The Associated Press will follow them over the next 12 months as their lives unfold in the crisis ? through text, photo and video dispatches, as well as webcam diaries and tweets straight from the graduates themselves. The tapestry of their lives will help illuminate the story of Europe's crisis itself, as their futures are shaped by the continent's soaring youth unemployment, corrosive debt, migration trends and aging population.

Europe's turmoil has profound implications for the future of young people everywhere. After all, the European Union is this interconnected world's biggest economy, and it's struggling badly.

Austerity is eroding an envied way of life. Long-cherished certainties about cradle-to-grave welfare are evaporating. As leaders scramble to extinguish one debt fire after another, the futures of ordinary people grow dimmer.

Europe's rapidly graying societies are creating even more of a burden on this generation of young people who are finding it so hard to carve out a future.

Those twin crises will challenge Lutz as he leaves his studies in Europe's strongest economy, even with its low youth unemployment rate of 8 percent.

They will haunt Lucy and Moira in Britain and France, where more than a fifth of all young people are unemployed.

Athina and Rafa worry they'll have to move abroad to survive. In Greece and Spain, youth unemployment is above 50 percent.

"I don't think this time is suitable for fulfilling your dreams," Athina says. "That can happen later."

This is the AP Class of 2012:

ATHINA PRASSA, 22

"Want to see my fridge?" Athina asks a visitor.

She's a natural optimist but it's hard to keep up the cheer as she gazes at the lonely milk carton and container of butter on empty shelves.

"There are days," she says, "where I forget what it's like to eat meat."

Athina left her family home on the island of Lemnos four years ago to study at the private Hellenic-American University in Athens.

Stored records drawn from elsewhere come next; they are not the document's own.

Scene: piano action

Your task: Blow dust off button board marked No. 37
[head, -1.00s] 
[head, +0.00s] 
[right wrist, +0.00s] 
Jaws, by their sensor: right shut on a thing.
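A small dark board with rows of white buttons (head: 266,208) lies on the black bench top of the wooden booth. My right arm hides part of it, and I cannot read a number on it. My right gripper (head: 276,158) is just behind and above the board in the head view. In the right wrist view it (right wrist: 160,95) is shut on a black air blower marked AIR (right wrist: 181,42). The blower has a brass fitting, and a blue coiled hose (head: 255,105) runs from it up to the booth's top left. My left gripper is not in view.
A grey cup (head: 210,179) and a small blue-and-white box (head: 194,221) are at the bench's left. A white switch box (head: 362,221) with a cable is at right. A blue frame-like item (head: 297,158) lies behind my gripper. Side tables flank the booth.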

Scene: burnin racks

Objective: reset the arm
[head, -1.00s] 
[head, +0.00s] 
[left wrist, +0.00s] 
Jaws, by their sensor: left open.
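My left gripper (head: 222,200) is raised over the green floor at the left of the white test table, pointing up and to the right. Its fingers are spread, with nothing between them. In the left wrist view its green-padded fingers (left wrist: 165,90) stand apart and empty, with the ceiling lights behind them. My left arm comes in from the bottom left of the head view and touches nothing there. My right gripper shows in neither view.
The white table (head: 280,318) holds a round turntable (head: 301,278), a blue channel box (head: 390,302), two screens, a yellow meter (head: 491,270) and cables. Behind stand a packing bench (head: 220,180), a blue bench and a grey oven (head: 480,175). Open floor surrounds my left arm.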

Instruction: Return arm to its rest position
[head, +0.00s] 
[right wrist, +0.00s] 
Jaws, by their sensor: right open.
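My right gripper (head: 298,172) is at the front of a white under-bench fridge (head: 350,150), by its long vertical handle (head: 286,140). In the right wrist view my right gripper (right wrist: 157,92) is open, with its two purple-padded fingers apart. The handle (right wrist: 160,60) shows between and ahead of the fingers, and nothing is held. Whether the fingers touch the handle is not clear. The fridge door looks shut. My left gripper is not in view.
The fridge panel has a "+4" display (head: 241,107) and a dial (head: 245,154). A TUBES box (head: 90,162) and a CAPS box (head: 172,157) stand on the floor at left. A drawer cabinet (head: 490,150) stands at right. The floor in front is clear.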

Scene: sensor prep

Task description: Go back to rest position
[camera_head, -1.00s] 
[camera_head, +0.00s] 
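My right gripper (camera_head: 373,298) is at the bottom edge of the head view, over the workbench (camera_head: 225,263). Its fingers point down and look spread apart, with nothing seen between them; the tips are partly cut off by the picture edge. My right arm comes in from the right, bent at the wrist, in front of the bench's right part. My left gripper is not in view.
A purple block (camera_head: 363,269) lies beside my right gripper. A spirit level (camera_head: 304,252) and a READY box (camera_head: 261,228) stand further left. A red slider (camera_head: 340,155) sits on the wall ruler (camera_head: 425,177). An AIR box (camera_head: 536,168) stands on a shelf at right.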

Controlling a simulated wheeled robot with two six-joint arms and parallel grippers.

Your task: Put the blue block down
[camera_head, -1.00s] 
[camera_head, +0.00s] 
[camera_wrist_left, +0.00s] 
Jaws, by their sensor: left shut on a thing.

Her parents were able to pay for her studies but not much more. It meant she ended up in a crime-ridden neighborhood notorious for its extreme-right thugs, where she lives rent-free in an apartment owned by her godmother.

Her parents sent her 100 euros ($120) a week at first, then cut it back to half that when they couldn't afford more.

Now she's on her own.

"My parents can't send me money anymore to live here," she says. "I'm really scared about the future."

She longs to work in Athens but is worried the crisis will force her to leave Greece.

She says the hard times, brought on by years of profligate spending in Greece, have taught her some valuable lessons: "It's funny, but I think the crisis has turned me into a better person, because I definitely hate money right now. ... I see how people go crazy about money."

She despises the anti-immigrant Golden Dawn party that roams her neighborhood.

Through all the turmoil, Athina still holds onto her dreams. She wants to work in fashion. She wants to backpack around Europe. She wants to visit America.

And she still manages to have fun with her friends in Athens ? which she calls "a jungle" ? by taking advantage of the beaches and free concerts and art exhibitions.

At a recent gallery event, Athina stood staring at a photograph of a demolition site. Spray-painted over it in red was one word: FUTURE.

LUCY NICHOLLS, 22

Lucy sits against a backdrop of rose-patterned wallpaper emblazoned with the word "Wish," the name of the fashion magazine that's her graduation project.

She's presenting it at a London show called RAW to launch Middlesex University fashion grads like herself, exuding a mixture of confidence and jitters.

The fashionista with artsy glasses and bright red hair has paid a Lithuanian company 2,000 pounds ($1,550) to print 500 copies of WISH, which she's planning to ship to customers.

She concedes her optimism verges on the "cocky."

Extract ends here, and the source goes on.